## Given instruction
In how many lines does the string "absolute" appear? Answer with the number only.

## Working data

---------------

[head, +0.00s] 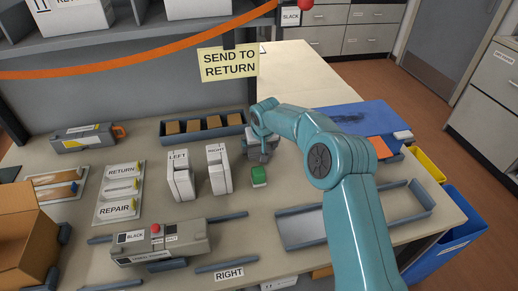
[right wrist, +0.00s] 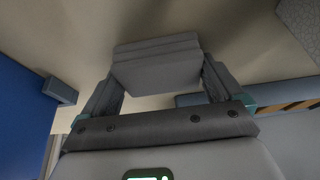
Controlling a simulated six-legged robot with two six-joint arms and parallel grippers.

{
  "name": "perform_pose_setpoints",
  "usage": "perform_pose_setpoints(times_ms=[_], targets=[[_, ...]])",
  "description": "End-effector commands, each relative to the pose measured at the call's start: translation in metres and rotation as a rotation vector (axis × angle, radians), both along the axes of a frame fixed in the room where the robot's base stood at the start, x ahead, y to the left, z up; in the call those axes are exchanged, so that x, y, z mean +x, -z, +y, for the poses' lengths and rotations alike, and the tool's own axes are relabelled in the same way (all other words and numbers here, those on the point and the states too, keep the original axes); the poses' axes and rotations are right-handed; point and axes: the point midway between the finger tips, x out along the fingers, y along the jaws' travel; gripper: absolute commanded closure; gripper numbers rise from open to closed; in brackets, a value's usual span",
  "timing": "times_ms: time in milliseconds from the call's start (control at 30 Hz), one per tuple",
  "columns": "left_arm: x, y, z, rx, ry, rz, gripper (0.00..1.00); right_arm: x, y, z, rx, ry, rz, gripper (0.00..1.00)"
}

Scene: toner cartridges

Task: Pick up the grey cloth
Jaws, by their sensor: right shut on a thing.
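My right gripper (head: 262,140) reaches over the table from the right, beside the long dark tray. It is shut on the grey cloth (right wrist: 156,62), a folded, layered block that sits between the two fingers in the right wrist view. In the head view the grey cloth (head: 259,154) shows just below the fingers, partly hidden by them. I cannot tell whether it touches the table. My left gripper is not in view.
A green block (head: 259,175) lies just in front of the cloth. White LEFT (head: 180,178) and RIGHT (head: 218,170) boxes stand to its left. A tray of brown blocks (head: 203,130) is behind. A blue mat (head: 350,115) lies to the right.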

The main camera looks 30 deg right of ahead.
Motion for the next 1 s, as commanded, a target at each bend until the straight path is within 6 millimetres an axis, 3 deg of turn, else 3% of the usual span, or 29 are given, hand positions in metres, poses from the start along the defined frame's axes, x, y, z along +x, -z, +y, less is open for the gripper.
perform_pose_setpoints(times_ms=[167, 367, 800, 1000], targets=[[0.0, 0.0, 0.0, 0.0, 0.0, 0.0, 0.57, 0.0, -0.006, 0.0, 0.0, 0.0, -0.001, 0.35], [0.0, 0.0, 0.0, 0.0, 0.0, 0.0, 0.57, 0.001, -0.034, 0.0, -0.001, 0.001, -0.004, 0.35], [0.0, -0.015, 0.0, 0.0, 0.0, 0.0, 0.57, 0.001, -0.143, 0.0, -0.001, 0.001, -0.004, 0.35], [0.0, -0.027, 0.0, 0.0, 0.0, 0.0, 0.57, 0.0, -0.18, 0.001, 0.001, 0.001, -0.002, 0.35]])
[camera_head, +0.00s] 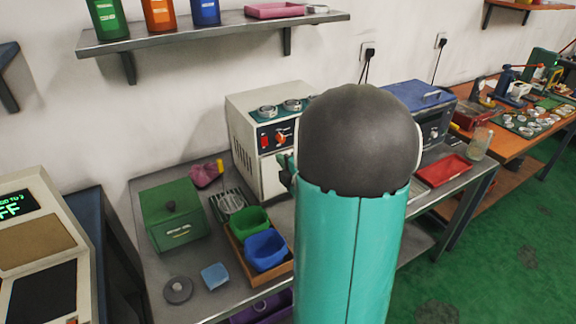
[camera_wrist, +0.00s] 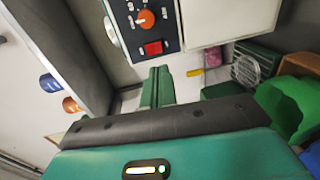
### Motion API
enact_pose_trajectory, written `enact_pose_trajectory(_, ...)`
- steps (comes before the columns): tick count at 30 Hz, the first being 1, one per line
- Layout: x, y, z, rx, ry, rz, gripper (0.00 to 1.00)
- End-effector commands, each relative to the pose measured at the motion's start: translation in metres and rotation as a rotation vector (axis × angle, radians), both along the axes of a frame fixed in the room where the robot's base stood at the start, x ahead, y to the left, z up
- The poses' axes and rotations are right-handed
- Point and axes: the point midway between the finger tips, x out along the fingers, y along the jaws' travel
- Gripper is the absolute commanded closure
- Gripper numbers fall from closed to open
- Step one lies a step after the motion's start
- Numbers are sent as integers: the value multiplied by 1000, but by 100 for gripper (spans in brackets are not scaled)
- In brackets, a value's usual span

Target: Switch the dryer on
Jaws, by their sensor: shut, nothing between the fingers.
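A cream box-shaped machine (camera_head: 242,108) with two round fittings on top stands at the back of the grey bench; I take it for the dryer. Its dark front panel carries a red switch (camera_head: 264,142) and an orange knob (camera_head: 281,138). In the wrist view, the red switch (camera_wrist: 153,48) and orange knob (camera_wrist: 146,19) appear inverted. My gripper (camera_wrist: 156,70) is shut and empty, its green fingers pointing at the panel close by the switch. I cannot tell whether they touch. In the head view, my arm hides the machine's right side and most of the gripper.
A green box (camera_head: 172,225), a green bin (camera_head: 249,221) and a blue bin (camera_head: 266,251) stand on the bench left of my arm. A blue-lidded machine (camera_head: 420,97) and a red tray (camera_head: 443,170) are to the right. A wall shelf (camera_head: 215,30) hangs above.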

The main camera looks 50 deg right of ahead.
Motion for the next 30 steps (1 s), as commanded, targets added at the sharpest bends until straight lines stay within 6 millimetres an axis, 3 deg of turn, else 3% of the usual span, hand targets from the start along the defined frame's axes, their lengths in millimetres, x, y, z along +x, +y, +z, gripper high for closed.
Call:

---------------

## Exercise solution
2